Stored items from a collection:
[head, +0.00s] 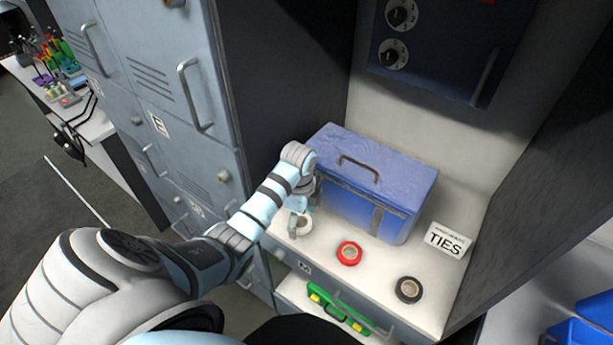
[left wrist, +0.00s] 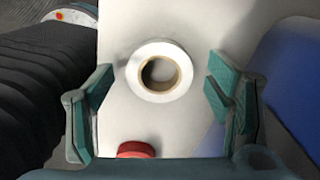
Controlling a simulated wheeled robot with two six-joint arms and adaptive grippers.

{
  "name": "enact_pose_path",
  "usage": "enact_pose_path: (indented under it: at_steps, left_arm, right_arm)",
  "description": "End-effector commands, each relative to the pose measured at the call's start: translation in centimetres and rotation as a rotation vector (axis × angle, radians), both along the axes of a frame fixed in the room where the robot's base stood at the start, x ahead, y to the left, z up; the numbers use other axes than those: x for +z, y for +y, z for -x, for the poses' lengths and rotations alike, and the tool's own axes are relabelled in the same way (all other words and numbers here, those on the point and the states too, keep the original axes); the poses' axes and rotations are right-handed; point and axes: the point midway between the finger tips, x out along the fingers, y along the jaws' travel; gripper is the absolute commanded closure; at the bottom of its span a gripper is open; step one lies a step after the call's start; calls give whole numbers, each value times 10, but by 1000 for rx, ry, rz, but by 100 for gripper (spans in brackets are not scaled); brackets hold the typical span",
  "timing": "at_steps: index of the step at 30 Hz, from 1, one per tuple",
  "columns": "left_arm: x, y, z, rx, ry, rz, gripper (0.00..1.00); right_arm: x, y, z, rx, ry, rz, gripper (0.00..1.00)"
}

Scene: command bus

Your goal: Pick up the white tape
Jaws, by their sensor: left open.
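The white tape (left wrist: 181,76) is a roll with a brown core, lying flat on the white shelf. In the left wrist view it sits between and slightly beyond the fingertips of my left gripper (left wrist: 162,95). The fingers are open, one to each side, and do not touch it. In the head view the white tape (head: 304,223) shows at the shelf's left end, partly covered by my left gripper (head: 303,206) above it. My right gripper is not in view.
A red tape roll (head: 349,253) and a black tape roll (head: 408,289) lie to the right on the shelf (head: 376,281). A blue toolbox (head: 385,182) stands close behind. A TIES sign (head: 445,241) is at the right. Lockers (head: 170,95) rise at the left.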

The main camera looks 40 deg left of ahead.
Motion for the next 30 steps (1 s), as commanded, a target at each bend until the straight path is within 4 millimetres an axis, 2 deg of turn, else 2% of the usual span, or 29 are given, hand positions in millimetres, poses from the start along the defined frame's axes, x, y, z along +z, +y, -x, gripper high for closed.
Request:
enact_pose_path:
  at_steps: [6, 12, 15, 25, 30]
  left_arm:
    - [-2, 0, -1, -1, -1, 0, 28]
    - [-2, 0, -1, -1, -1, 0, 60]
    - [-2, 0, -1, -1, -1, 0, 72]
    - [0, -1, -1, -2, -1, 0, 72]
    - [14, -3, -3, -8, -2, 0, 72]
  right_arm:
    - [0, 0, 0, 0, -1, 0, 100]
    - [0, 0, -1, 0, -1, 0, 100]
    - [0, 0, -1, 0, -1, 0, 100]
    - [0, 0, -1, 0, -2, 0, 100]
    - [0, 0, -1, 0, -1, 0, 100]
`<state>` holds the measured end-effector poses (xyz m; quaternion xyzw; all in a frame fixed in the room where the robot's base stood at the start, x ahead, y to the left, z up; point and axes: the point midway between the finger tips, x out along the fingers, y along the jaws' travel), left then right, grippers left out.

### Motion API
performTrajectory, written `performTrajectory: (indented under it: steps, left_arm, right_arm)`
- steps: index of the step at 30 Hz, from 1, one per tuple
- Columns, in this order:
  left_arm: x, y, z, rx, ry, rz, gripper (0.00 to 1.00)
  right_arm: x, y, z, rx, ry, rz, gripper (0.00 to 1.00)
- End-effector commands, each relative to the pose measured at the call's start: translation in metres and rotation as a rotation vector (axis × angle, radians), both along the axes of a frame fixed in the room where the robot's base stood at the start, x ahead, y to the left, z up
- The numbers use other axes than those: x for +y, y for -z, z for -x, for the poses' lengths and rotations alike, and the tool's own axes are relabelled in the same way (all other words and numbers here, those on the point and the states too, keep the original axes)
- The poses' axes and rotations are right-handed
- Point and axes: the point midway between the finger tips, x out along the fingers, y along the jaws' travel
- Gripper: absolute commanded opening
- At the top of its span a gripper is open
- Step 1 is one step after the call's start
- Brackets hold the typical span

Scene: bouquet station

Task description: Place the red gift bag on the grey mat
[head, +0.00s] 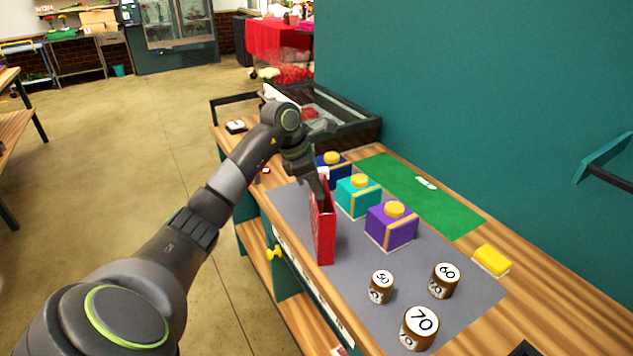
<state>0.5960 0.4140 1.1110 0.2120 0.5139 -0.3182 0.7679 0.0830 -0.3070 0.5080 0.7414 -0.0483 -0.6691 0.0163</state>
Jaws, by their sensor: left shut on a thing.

*Request*: Beginning with the line that contains "right_arm: x, y, z, rx, ry, rz, gripper (0.00 to" and ending with the line that contains "- End-effector commands, each", repeat exactly those lines and no others.

*Response*:
  right_arm: x, y, z, rx, ry, rz, gripper (0.00 to 1.00)
- End-effector commands, each relative to the pose measured at the call's start: translation in metres and rotation as a rotation vector (axis × angle, radians), both along the axes of a frame fixed in the room where the robot's base stood at the start, x ahead, y to the left, z up

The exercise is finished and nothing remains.